Tower of All Saints Church, Purleigh.
© Copyright Robert Edwards contributor to the Geograph Project and licensed for reuse under this Creative Commons Licence
The Church (All Saints,) is a large and handsome structure, on an elevated site, and has a nave, north and south aisles, chancel, porch, and a finely proportioned tower of flint and stone, embattled, and containing five bells and a clock. The whole is a fine specimen of the decorated style of the 14th-century.
The carved heads of a man and woman over the western door, are said to represent the founders of the church. The remarkably neat appearance of the interior is attributable to the Rev. Samuel Horsmanden, LL.D., a late rector, who new fronted the pews, gave a handsome brass chandelier, and at his death, in 1769, bequeathed and elegant service of communion plate.
The pulpit and altar-piece are of handsome workmanship. In the
north aisle is a chapel which belonged to the Bourchier family, whose arms were formerly painted in the east window, where there are still some fragments of stained glass.
The rectory, valued in K.B. at £25, and in 1831 at £1245, was purchased of the Horsmanden family by Oriel College, Cambridge, and is annexed to the provostship of that college, without institution. The Rev. Edward Hawkins, D.D., the present provost, is the incumbent, for whom the Rev. R.F. Walker, M.A., officiates; and occupies the Rectory House, a large. mansion, with pleasant grounds.
The glebe is 80A.32P., and the tithes were commuted in 1846 for £1700 per annum.
There is a small dissenting chapel at Cock Larks, where a handsome National School has been built by the present rector in the Tudor style, of red and white brick, with a house for the mistress. He pays the teacher, who has about 60 scholars, residing in that part of the parish, which is from 1 to 2 miles North West of the church.
There is a free school in the village, which arose from the bequest of the above-named Rev. Samuel Horsmanden, D.D., who directed his widow to settle at her death £30 a year in trust with the rectors of Purleigh, Woodham-Walter, and Woodham-Motimer, for the support of a schoolmaster and mistress for the education of poor children of Purleigh; and also 40s. a year to entertain the trustees.

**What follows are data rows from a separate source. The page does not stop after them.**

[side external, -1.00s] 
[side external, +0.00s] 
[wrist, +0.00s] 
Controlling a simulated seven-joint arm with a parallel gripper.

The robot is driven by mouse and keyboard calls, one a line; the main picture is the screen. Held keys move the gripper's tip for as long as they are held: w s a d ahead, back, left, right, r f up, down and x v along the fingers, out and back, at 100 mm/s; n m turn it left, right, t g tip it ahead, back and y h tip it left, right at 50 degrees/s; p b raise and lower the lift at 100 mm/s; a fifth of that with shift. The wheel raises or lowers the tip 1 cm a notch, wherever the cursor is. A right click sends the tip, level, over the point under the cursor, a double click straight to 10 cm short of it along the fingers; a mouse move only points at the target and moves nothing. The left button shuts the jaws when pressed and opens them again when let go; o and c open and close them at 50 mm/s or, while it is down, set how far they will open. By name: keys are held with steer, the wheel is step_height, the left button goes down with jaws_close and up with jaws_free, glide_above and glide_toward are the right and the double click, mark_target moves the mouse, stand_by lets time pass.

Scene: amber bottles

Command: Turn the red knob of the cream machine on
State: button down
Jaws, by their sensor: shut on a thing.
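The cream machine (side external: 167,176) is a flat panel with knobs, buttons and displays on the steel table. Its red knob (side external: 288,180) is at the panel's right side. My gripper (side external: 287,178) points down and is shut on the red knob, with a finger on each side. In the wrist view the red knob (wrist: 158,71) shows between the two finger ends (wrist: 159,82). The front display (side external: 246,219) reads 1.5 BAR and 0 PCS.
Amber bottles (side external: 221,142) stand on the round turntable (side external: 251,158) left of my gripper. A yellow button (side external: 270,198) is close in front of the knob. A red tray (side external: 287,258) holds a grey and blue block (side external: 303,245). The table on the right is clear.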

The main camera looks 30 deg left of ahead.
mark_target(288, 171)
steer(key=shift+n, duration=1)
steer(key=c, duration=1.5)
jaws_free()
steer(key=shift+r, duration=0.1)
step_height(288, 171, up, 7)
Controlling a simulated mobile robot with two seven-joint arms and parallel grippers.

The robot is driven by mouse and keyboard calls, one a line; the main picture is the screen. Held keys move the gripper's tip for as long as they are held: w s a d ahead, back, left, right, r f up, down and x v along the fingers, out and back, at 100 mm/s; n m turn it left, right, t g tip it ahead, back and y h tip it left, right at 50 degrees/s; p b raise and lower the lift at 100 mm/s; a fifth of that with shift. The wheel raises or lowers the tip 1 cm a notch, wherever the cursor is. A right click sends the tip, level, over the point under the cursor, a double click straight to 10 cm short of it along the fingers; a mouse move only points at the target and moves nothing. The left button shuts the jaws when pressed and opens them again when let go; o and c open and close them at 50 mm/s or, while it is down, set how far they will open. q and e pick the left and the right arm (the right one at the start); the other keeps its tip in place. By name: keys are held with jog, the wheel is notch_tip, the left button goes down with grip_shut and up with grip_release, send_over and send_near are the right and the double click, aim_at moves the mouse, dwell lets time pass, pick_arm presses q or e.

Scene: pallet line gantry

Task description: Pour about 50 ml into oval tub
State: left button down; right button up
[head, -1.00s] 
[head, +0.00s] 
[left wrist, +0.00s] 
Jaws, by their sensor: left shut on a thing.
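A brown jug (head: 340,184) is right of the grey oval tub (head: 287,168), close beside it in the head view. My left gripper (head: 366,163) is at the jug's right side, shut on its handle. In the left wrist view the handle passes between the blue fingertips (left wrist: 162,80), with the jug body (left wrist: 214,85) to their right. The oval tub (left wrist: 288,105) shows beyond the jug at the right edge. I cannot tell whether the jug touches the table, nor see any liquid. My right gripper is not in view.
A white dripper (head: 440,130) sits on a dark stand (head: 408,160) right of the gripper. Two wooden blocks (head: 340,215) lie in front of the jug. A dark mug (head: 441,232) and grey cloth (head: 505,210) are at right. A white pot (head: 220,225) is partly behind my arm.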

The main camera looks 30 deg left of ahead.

His widow died in 1800, and left £ll00 three per cent. Consols, to provide for the above objects, and 20s. a year for repairing the chancel windows.
The School house was erected by tbe Rev. John Eveleigh, a late rector, and the master and mistress teach as free scholars 20 boys and 20 girls.
For distribution in bread, the poor parishioners have £3.18s. yearly from Old South Sea-Annuities, purchased in 1777 with £100, left by Viscount Falkland.
The parish clerk has £5 a year as the rent of 3A. called Church Land.